Former choir members re-enacted a J. Franklin Clark rehearsal, with Ward Huston playing the role of Clark as he chided choir members for missed rehearsals and for mispronouncing “Magnificat.”
“When J. goes to Druid Hills [Presbyterian Church in Atlanta], I can tell you for sure, those folks will not be able to pronounce ‘Magnificat,’” Huston said.
“He did a wonderful job of imitating how I run a rehearsal,” said Clark. “I run a pretty tight ship.
“If [choir members] come after work for a two-hour rehearsal, you’ve got to make it worth their time,” he said.
“I am a stickler for diction. We sing in any language, even a lot of Latin. They know I won’t let one of them pass by” with a mispronunciation, he said.
But that doesn’t mean they don’t have fun.
“We always take a break to celebrate ... all joys and concerns,” said Clark. “The choir has become its own support group.”
Clark is leaving to become the minister of music at Druid Hills Presbyterian Church in Atlanta, where he will have part-time status with only one 11 a.m. service and one adult choir.
At Lewinsville, he gets up at 5 a.m. on Sundays to make the early service. Because Lewinsville’s music programs have eight choirs with 150 participants out of 800 church members, “I knew the position at Lewinsville could never be part-time,” Clark said.

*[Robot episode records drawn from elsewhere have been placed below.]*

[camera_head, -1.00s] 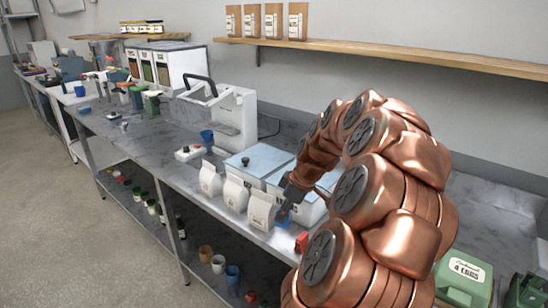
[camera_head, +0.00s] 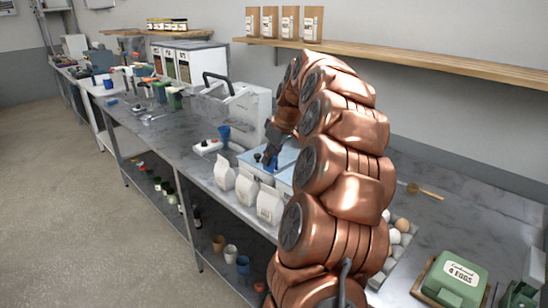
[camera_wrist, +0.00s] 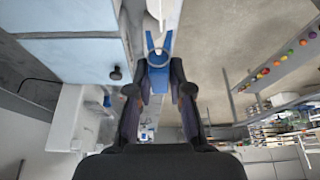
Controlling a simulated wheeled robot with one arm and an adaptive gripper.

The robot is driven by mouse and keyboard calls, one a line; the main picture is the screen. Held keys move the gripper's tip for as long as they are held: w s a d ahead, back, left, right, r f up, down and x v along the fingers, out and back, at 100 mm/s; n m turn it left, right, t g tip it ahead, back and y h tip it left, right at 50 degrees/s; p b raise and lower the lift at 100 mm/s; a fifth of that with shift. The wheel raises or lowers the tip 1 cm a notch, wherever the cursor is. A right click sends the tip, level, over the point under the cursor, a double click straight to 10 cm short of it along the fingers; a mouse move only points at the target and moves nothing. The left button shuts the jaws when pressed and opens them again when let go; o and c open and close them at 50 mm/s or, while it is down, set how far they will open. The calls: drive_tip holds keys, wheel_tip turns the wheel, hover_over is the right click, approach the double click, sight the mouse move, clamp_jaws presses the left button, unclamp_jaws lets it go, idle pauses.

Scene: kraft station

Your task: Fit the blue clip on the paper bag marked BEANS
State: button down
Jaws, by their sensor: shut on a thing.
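My gripper (camera_head: 271,155) is raised above the counter, over the blue-lidded bins behind the paper bags. In the wrist view, my gripper (camera_wrist: 158,92) is shut on the blue clip (camera_wrist: 157,76), which points away from the fingers. Three white paper bags stand upright in a row at the counter's front edge: a left bag (camera_head: 224,174), a middle bag (camera_head: 247,187) and a right bag (camera_head: 270,204). The right bag shows a printed label, too small to read, so I cannot tell which is BEANS. The clip is apart from the bags.
Light-blue-lidded bins (camera_head: 285,157) stand behind the bags. A blue cup (camera_head: 223,134) and a white device (camera_head: 207,147) are farther left. An egg tray (camera_head: 385,268) and a green egg box (camera_head: 457,280) lie to the right. My arm hides part of the counter.

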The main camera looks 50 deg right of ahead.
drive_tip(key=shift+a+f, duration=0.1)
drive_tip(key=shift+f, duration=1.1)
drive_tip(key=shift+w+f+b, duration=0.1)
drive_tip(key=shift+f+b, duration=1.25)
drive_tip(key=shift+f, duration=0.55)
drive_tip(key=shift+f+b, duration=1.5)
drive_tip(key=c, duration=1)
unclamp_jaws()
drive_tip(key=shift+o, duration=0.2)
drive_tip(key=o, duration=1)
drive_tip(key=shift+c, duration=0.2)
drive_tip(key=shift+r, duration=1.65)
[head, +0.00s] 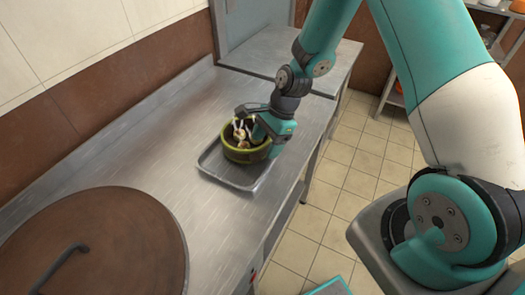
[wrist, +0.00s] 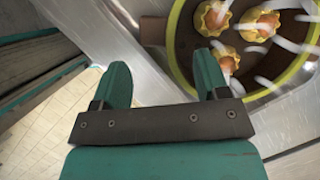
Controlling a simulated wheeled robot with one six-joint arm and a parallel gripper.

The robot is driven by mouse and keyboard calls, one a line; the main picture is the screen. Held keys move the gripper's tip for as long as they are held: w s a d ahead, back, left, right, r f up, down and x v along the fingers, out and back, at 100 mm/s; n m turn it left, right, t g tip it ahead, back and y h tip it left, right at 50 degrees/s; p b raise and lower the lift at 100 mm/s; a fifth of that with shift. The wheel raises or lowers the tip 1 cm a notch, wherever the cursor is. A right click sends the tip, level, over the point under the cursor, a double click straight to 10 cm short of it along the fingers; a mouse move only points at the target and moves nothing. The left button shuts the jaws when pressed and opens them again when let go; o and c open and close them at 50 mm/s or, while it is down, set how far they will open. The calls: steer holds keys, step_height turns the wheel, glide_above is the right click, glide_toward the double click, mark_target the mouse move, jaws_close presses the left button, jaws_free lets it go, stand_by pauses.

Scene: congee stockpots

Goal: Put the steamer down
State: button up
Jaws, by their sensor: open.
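The steamer (head: 246,153) is a round, yellow-green rimmed basket, and it rests on a shallow metal tray (head: 233,179) on the counter. In the wrist view the steamer's rim (wrist: 290,90) shows at the upper right, with several yellow, orange-topped dumplings inside and pale streaks of steam above. My gripper (head: 262,118) is at the steamer's back right side in the head view. In the wrist view my gripper (wrist: 160,80) has its two fingers apart with nothing between them, beside the steamer. Whether a finger touches the steamer cannot be told.
A large brown round lid (head: 110,245) with a dark handle covers the counter's near left. The steel counter (head: 150,150) is bare between lid and tray. A tiled wall (head: 70,45) bounds the left; the tiled floor (head: 330,190) lies right. A shelf stands at the upper right.

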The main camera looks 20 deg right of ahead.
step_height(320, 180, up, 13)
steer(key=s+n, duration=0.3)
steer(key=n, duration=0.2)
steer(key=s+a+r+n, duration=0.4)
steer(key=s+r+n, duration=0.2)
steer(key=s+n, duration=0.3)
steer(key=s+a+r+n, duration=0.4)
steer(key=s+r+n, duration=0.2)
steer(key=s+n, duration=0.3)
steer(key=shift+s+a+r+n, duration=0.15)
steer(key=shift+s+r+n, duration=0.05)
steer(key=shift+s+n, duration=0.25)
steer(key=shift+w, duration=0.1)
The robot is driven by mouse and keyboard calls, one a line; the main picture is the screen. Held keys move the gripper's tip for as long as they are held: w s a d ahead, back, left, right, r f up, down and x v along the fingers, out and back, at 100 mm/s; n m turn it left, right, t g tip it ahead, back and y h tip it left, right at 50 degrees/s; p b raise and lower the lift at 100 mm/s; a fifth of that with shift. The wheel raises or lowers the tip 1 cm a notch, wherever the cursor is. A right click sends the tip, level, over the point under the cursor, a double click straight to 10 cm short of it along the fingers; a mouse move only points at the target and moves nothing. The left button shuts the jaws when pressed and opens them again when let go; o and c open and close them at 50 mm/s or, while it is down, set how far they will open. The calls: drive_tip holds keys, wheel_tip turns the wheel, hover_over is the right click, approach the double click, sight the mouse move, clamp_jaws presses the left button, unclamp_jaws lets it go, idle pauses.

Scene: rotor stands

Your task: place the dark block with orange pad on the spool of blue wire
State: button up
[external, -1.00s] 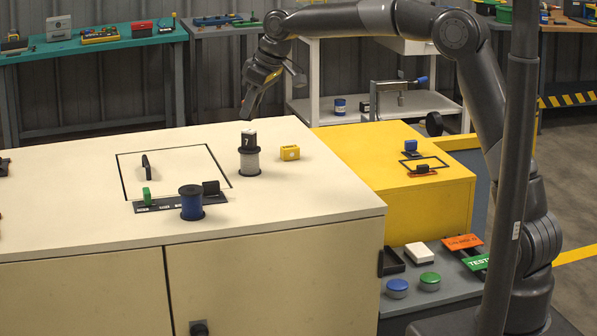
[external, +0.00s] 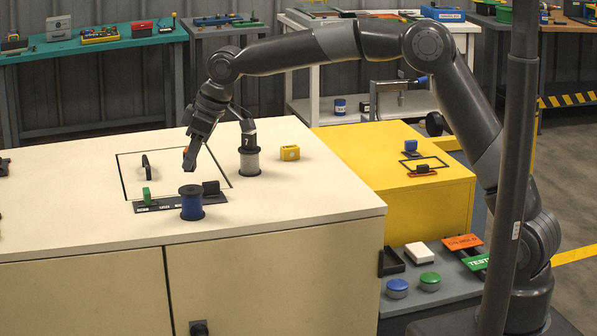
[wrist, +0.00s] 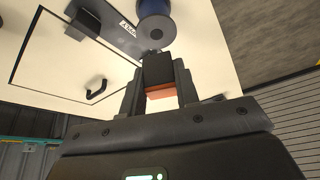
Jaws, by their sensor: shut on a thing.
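My gripper (external: 190,160) is shut on the dark block with orange pad, above the white cabinet top. In the wrist view the dark block (wrist: 157,67) sits between the fingers, with its orange pad (wrist: 160,92) on the side toward the palm. In the external view an orange patch shows between the fingers. The spool of blue wire (external: 191,205) stands upright below the gripper, with a visible gap. It also shows in the wrist view (wrist: 156,28), just beyond the block. Its dark top flange is bare.
A grey spool (external: 249,163) with a dark numbered block (external: 248,139) on it stands to the right. A yellow block (external: 290,153) lies farther right. The cabinet's front is clear.

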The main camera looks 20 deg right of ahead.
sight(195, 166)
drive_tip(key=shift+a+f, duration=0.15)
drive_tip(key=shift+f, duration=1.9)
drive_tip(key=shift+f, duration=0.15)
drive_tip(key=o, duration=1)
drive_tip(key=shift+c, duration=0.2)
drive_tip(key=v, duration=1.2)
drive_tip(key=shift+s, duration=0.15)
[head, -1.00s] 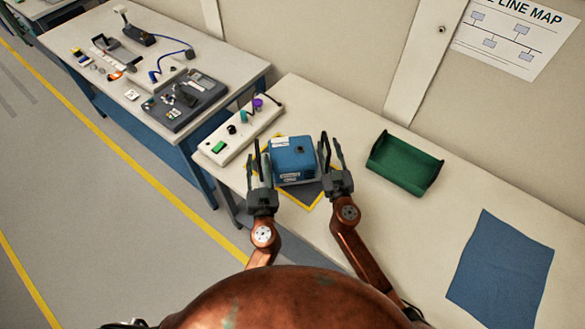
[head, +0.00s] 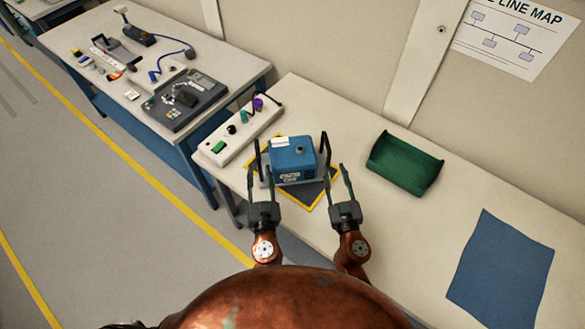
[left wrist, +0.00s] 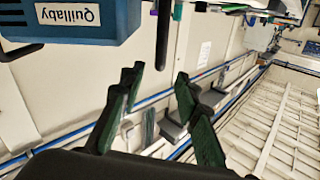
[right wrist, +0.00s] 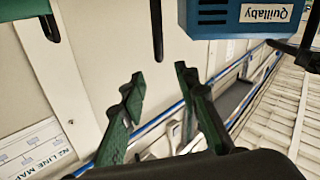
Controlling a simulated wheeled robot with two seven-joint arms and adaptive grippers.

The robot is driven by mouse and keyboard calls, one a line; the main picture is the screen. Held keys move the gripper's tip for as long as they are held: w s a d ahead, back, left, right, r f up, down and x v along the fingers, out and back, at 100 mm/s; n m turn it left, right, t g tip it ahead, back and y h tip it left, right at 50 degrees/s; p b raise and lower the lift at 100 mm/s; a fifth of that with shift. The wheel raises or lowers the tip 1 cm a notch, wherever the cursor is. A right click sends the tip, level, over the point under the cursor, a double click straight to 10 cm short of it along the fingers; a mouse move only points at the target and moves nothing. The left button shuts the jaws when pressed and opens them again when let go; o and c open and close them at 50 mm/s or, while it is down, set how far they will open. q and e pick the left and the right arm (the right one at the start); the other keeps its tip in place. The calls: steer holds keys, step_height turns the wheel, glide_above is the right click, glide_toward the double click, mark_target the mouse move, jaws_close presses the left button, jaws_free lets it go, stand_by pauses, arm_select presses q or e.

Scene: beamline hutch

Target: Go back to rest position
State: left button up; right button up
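The blue box (head: 293,163) stands on a yellow-bordered dark mat (head: 318,192) on the bench, with a dark upright bar at each side. Its "Quillaby" label shows in the left wrist view (left wrist: 68,14) and the right wrist view (right wrist: 266,12). My left gripper (head: 263,182) is open and empty before the box's left side; its parted fingers show in the left wrist view (left wrist: 158,82). My right gripper (head: 338,180) is open and empty before the right side, its fingers also parted in the right wrist view (right wrist: 160,80). Both look clear of the box.
A green open bin (head: 405,165) stands right of the box, and a blue cloth (head: 500,268) lies further right. A white control strip (head: 232,142) with knobs sits left of the box. Another table (head: 110,35) with devices stands at back left.

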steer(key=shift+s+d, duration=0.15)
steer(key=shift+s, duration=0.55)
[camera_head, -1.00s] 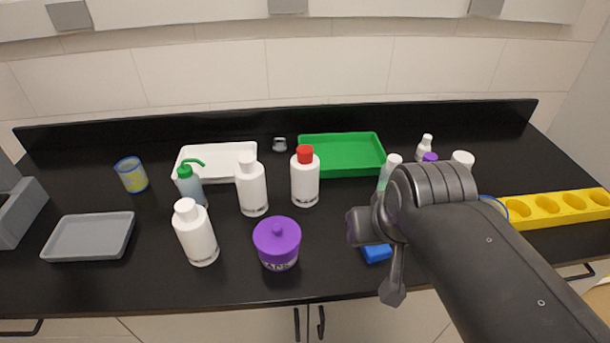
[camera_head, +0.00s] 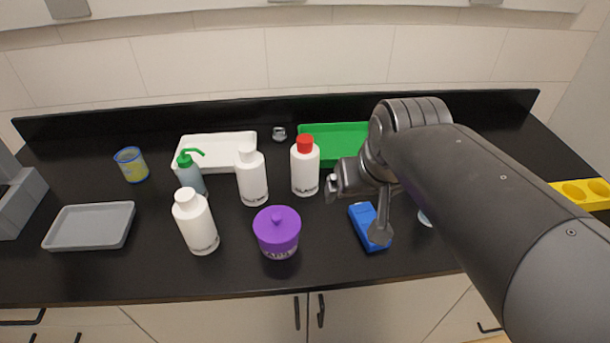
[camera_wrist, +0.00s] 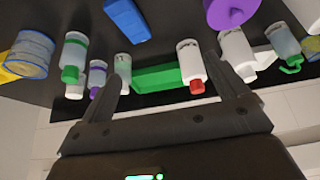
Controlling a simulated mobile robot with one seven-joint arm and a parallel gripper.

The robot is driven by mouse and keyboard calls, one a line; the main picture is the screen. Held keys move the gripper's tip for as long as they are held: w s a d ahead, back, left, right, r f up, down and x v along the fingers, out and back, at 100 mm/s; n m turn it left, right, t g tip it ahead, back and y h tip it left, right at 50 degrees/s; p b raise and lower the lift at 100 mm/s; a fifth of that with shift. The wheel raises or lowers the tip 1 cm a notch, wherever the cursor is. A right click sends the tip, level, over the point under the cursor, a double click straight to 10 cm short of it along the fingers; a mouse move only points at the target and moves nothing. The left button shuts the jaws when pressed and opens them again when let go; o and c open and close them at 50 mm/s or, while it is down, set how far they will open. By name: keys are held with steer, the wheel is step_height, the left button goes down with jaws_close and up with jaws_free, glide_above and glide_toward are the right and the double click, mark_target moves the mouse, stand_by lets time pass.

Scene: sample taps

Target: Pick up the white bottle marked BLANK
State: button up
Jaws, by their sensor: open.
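The white bottle with a red cap (camera_head: 305,172) stands upright on the black bench. The dark lettering low on its front appears to read BLANK. It also shows upside down in the wrist view (camera_wrist: 190,60), between the two finger lines and beyond the tips. My gripper (camera_head: 332,187) is just right of this bottle in the head view, its fingers toward it with a small gap. In the wrist view my gripper (camera_wrist: 168,72) has its fingers spread wide with nothing between them.
A white-capped bottle (camera_head: 251,178) stands close on the left, another (camera_head: 195,222) nearer the front. A purple-lidded jar (camera_head: 277,235) is in front, a blue box (camera_head: 369,226) below my wrist. A green tray (camera_head: 330,140) lies behind; a white tray (camera_head: 215,140) is back left.

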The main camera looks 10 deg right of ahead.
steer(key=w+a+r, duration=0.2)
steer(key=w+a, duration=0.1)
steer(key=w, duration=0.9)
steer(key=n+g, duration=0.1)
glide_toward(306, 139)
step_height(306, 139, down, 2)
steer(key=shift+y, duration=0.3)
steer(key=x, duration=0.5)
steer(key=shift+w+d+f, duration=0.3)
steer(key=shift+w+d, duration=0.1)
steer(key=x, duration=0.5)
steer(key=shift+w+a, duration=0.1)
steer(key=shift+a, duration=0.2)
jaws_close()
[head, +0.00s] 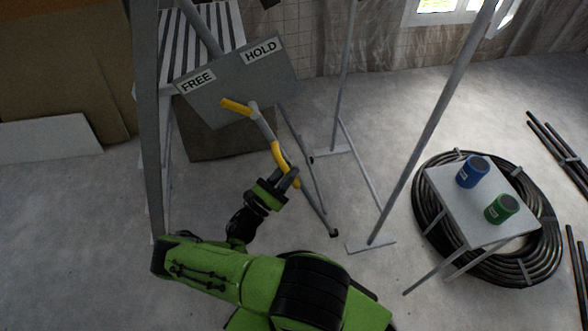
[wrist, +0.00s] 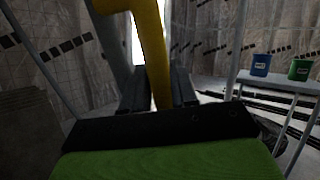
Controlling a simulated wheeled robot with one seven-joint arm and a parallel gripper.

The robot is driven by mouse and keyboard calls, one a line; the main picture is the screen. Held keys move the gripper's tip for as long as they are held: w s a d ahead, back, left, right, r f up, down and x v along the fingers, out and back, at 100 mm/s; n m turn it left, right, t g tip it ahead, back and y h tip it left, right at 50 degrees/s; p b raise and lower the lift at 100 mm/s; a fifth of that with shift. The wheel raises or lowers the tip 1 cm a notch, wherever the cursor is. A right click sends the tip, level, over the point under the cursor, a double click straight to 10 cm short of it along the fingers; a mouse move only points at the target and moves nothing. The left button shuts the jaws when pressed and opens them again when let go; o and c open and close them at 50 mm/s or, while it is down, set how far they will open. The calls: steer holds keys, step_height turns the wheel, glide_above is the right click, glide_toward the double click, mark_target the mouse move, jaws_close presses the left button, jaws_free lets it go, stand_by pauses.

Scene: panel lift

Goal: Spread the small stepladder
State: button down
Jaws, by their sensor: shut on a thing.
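I see nothing that is clearly a stepladder. My gripper (head: 287,178) is shut on a yellow-and-grey bent handle (head: 279,155), around its lower yellow part. The handle's upper yellow end points up and left, in front of a grey plate (head: 225,100) marked FREE and HOLD. In the wrist view the yellow part of the handle (wrist: 152,50) runs down between the dark fingers of my gripper (wrist: 158,88). The fingertips are partly hidden by the handle and the dark wrist body. What the handle's lower end joins is hard to tell.
Grey poles with floor feet (head: 371,245) stand around the handle. A striped slatted structure (head: 205,35) is behind the plate. At right, a small white stand (head: 480,222) holds a blue can (head: 472,171) and a green can (head: 502,208), by coiled black hose (head: 427,215).

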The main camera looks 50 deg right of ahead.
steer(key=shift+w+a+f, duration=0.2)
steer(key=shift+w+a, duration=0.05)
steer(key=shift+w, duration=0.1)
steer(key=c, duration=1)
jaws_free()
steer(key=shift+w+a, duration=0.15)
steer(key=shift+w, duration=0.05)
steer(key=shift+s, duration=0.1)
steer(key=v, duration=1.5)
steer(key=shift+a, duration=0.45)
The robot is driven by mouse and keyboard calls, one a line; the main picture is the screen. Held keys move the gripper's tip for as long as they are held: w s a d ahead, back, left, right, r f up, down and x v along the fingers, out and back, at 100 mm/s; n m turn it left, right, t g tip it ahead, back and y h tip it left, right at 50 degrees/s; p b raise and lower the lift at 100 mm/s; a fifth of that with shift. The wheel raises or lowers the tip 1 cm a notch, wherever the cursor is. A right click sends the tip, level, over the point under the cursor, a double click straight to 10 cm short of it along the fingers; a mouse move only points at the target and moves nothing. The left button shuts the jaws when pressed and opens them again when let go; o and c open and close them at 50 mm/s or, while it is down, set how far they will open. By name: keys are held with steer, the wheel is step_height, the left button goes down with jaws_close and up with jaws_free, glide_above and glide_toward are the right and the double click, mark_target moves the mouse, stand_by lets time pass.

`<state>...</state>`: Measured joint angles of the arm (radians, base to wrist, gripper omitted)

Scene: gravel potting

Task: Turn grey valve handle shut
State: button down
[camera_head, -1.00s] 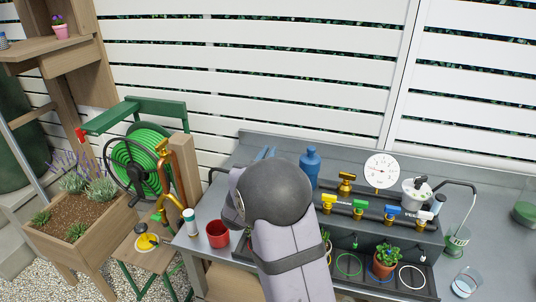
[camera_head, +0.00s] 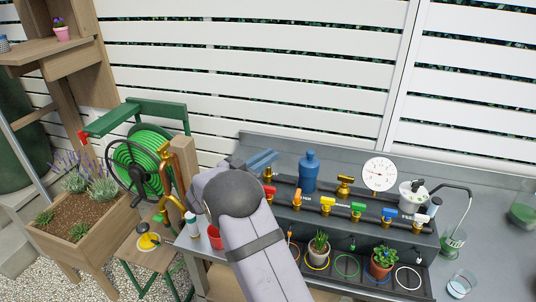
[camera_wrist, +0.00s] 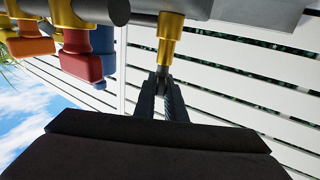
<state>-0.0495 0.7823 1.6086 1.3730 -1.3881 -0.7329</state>
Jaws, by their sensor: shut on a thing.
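In the wrist view my gripper (camera_wrist: 163,82) has its dark fingers closed on a small dark grey piece (camera_wrist: 162,70), likely the grey valve handle. It sits at the end of a brass valve body (camera_wrist: 170,35). Most of the grey piece is hidden between the fingers, so I cannot tell its angle. In the head view my arm's rounded wrist covers the gripper and this valve, at the left end of the bench.
Red (camera_head: 269,191), orange (camera_head: 306,197), yellow (camera_head: 327,206), green (camera_head: 357,210) and blue (camera_head: 387,214) handles line the manifold. A blue bottle (camera_head: 309,172) and a gauge (camera_head: 379,174) stand behind. Potted plants (camera_head: 319,245) stand in front. A red mug (camera_head: 214,237) is partly behind my arm.

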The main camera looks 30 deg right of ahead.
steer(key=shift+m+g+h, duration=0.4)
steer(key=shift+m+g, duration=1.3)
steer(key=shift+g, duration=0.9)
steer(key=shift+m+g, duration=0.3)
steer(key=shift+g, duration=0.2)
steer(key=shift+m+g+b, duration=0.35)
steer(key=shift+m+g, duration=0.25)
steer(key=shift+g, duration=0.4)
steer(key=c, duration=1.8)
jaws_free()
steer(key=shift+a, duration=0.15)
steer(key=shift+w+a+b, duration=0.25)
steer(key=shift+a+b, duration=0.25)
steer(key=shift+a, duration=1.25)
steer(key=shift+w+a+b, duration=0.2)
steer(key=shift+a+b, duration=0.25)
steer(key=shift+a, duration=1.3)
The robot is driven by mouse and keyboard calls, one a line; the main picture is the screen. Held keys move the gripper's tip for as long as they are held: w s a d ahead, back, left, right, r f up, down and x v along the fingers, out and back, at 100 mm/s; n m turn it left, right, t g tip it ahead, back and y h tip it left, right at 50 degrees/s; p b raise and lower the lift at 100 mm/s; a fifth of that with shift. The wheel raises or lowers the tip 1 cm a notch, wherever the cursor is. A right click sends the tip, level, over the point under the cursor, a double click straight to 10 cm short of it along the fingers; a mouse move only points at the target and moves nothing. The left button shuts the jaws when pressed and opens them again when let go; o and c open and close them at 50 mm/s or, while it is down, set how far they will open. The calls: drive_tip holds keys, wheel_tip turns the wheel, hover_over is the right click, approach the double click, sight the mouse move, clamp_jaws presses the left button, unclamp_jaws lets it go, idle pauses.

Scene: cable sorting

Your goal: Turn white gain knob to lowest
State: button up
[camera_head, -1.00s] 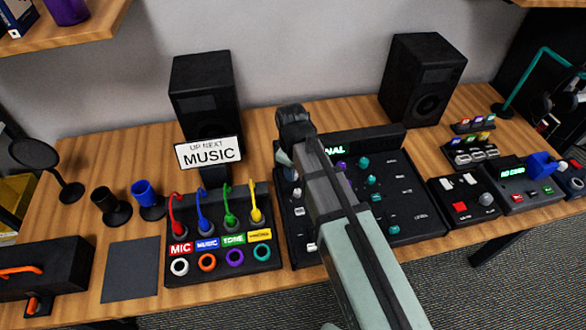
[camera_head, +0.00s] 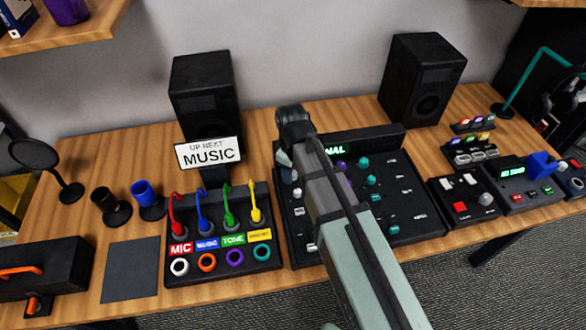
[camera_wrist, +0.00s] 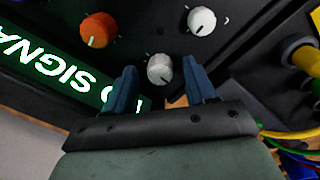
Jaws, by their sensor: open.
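In the wrist view, a pale grey-white knob (camera_wrist: 159,68) stands on the black mixer panel (camera_wrist: 240,65), between the two blue fingers of my gripper (camera_wrist: 159,64). The fingers are apart, one on each side of the knob, and I see a gap on both sides. A brighter white knob (camera_wrist: 201,20) with a dark pointer mark sits further up to the right. No label shows which one is the gain knob. In the head view, my arm covers much of the mixer (camera_head: 400,205), and my gripper is mostly hidden behind my wrist.
An orange knob (camera_wrist: 99,29) and a green "NO SIGNAL" display (camera_wrist: 60,68) lie near my left finger. Yellow cable parts (camera_wrist: 303,57) are at the right. The patch box (camera_head: 220,272) with several coloured cables and a "MUSIC" sign (camera_head: 209,154) stand left of the mixer.

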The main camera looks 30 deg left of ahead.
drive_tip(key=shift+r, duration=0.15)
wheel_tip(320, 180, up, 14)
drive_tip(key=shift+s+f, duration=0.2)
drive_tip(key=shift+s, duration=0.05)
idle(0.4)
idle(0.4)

He came to Lewinsville in 1966 after earning a master’s degree in organ at the New England Conservatory of Music in Boston.
“ I have played organ since I was 14,” Clark said. “I am 64: I have been doing this for 50 years.”
Does he ever get tired of playing the organ?
“Never ever,” said Clark, an Episcopalian who prefers its “high church” liturgical tradition, including burning incense.
But “Lewinsville is a very liturgical church,” he said. “We chant and sing and carry on all the time.”
Accompanying Clark at the three-hour reception was his partner of 40 years, Richard Jarvis. Clark said their relationship has been transparent within the church “almost from the beginning.
“It was the best-kept, or the worst-kept, ‘secret’ in the church,” he said.
“I am of the generation that [either] you accept me, or you don’t,” he said. “These parents have trusted me with their children, all these years.”